# EXERCISE DESCRIPTION
Identify every line containing the word "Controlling" and reproduce each one.

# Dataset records
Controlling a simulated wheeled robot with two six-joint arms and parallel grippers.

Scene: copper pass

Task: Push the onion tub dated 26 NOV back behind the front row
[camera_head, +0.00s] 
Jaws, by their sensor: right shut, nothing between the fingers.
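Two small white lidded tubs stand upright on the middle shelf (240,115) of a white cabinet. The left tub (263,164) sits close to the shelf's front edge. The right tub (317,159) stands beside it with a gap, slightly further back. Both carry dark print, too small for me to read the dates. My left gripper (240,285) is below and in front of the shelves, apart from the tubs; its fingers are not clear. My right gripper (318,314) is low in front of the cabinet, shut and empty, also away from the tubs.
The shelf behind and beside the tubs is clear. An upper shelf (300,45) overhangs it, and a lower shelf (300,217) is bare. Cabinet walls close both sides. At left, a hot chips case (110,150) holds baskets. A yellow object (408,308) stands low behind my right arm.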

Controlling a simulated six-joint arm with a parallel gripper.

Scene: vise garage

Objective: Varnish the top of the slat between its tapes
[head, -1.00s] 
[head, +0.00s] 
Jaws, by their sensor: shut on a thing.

# OUTPUT
Controlling a simulated wheeled robot with two six-joint arms and parallel grippers.
Controlling a simulated six-joint arm with a parallel gripper.

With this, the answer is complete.